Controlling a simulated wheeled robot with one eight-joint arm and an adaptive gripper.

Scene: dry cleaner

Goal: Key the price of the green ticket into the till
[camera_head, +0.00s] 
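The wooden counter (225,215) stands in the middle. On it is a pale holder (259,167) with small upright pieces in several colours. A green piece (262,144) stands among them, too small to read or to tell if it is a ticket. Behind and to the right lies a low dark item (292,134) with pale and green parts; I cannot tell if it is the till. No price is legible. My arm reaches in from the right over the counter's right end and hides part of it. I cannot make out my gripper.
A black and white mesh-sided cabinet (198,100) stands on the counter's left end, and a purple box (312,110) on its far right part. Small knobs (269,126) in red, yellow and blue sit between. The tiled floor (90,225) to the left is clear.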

^^^^

WHAT YOU HAVE TO DO – Print the material above once more, exactly.

COMPLETED EXERCISE –
Controlling a simulated wheeled robot with one eight-joint arm and an adaptive gripper.

Scene: dry cleaner

Goal: Key the price of the green ticket into the till
[camera_head, +0.00s] 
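The wooden counter (225,215) stands in the middle. On it is a pale holder (259,167) with small upright pieces in several colours. A green piece (262,144) stands among them, too small to read or to tell if it is a ticket. Behind and to the right lies a low dark item (292,134) with pale and green parts; I cannot tell if it is the till. No price is legible. My arm reaches in from the right over the counter's right end and hides part of it. I cannot make out my gripper.
A black and white mesh-sided cabinet (198,100) stands on the counter's left end, and a purple box (312,110) on its far right part. Small knobs (269,126) in red, yellow and blue sit between. The tiled floor (90,225) to the left is clear.

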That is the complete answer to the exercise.